Securities to be registered pursuant to Section 12(g) of the Act:
 
None

(Title of class)

Page 1 of 5 Pages


 
This amendment on Form 8-A/A amends the description of common stock, par value $0.01 per share (the “Common Stock”) incorporated by reference into The Rouse Company’s (“Rouse”) registration statement under the Securities Exchange Act of 1934 on Form 8-A filed October 5, 1995.
 
 
 
Item 1.    Description of the Registrant’s Securities to Be Registered.
 
The Description of Common Stock incorporated by reference into Item 1 of the Form 8-A filed on October 5, 1995 is hereby replaced in its entirety by substituting the following:
 
 
 
 
DESCRIPTION OF COMMON STOCK
 
 
General
 
The following summary of certain terms and provisions of our common stock, $0.01 par value per share, does not purport to be complete and is subject to, and qualified in its entirety by reference to, the Maryland General Corporation Law and to the terms and provisions of the Amended and Restated Articles of Incorporation, as amended, including all Articles Supplementary thereto (which we refer to as the “Charter”), of Rouse and the Bylaws, as amended (which we refer to as the “Bylaws”), of Rouse.
 
 
The Charter authorizes the issuance of 250,000,000 shares of common stock and 50,000,000 shares of preferred stock.

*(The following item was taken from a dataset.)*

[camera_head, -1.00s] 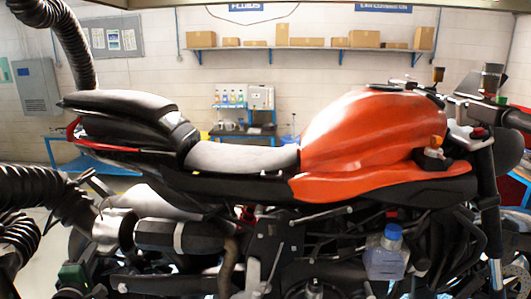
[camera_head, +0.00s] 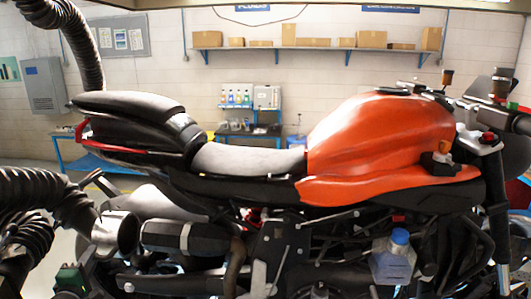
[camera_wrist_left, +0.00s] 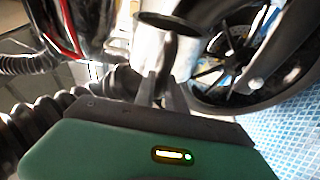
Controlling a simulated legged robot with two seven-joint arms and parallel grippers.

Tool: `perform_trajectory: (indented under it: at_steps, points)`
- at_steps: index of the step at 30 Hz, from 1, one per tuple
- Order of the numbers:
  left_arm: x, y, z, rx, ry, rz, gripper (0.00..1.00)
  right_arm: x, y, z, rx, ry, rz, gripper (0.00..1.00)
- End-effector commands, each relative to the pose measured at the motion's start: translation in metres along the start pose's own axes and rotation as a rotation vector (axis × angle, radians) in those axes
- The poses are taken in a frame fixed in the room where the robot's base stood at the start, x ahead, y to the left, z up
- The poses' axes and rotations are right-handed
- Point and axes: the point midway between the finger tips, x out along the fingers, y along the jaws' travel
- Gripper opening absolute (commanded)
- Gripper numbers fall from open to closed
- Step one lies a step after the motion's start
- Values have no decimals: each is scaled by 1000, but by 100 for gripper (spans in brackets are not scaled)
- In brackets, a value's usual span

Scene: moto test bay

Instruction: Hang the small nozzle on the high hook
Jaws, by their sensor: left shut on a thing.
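The small nozzle (camera_head: 117,234) is a grey metal funnel on the end of a black ribbed hose (camera_head: 42,190), at the lower left of the head view. Its round mouth faces right, near the motorcycle's exhaust. My left gripper (camera_head: 88,258), with a green body, is just below and left of it. In the left wrist view, the fingers of my left gripper (camera_wrist_left: 160,92) are shut on a dark handle (camera_wrist_left: 168,52) below the nozzle's dark round rim (camera_wrist_left: 175,22). I cannot make out the high hook. My right gripper is not in view.
An orange and black motorcycle (camera_head: 370,140) fills the middle and right, close to the nozzle. A second ribbed hose (camera_head: 82,50) hangs at the upper left. A shelf with boxes (camera_head: 315,49) and a grey cabinet (camera_head: 42,84) are on the far wall.

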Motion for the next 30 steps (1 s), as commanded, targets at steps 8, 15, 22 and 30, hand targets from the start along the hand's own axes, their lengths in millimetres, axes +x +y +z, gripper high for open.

As of June 30, 2002, 86,747,385 shares of common stock were issued and outstanding. The common stock is listed on the New York Stock Exchange under the trading symbol “RSE.”
 
Preferred stock may be issued from time to time in one or more series, without stockholder approval, with such voting powers (full or limited), designations, preferences and relative, participating, optional or other special rights, and qualifications, limitations or restrictions as shall be established by the Board of Directors of Rouse. Thus, without stockholder approval, Rouse could authorize the issuance of preferred stock with voting, conversion and other rights that could dilute the voting power and other rights of the holders of common stock.
 
 
 
Dividend Rights
 
Holders of our common stock are entitled to receive such dividends as are declared by our Board of Directors, after payment of, or provision for, full cumulative dividends for outstanding preferred stock.
 
 
 
Voting Rights
 
Each share of common stock is entitled to one vote on all matters submitted to a vote of stockholders, including the election of directors. Cumulative voting for directors is not permitted. Holders of our common stock and preferred stock, when outstanding and when entitled to vote, vote as a class, except with respect to matters that (i) relate only to the rights, terms or conditions of preferred stock, (ii) affect only the holders of preferred stock or (iii) relate to the right of the holders of preferred stock if we fail to fulfill any of our obligations regarding such stock.
 
 
 
Liquidation Rights
 
Upon any dissolution, liquidation or winding up of Rouse, the holders of common stock are entitled to receive pro rata all of Rouse’s assets and funds remaining after payment of, or provision for, creditors and distribution of, or provision for, preferential amounts and unpaid accumulated dividends to holders of preferred stock.
 
 
 
Preemptive Rights
 
Holders of common stock have no preemptive right to purchase or subscribe for any shares of our capital stock.

Page 2 of 5 Pages


 
Classified Board
 
Our Charter and Bylaws establish a classified board of directors, with three classes of directors. The members of each class of directors serve for staggered three-year terms. A classified board may delay, defer or prevent a change in control or other transaction that might involve a premium over the then prevailing market price for shares of our common or preferred stock or other attributes that our stockholders may consider desirable. In addition, a classified board could prevent stockholders who do not agree with the policies of our board of directors from replacing a majority of the board of directors for two years, except in the event of removal for cause.
 
Our Charter and Bylaws provide that any vacancy on our board may be filled only by a majority of the remaining directors. Any individual elected director by the remaining directors will hold office for the remainder of the term of the director he or she is replacing. Our Charter and Bylaws provide that a director may be removed at any time only for cause upon the affirmative vote of at least two-thirds of the votes entitled to be cast in the election of directors.
 
 
 
Special Statutory Requirements for Certain Transactions
 
 
The summaries of the following statutes do not purport to be complete and are subject to, and qualified in their entirety by reference to, the applicable provisions of the Maryland General Corporation Law.
 
 
 
Business Combination Statute
 
The Maryland General Corporation Law establishes special requirements with respect to “business combinations” between Maryland corporations and “interested stockholders,” unless exemptions are applicable. Among other things, the law prohibits for a period of five years a merger or other specified transactions between a company and an interested stockholder and requires a super-majority vote for such transactions after the end of such five-year period.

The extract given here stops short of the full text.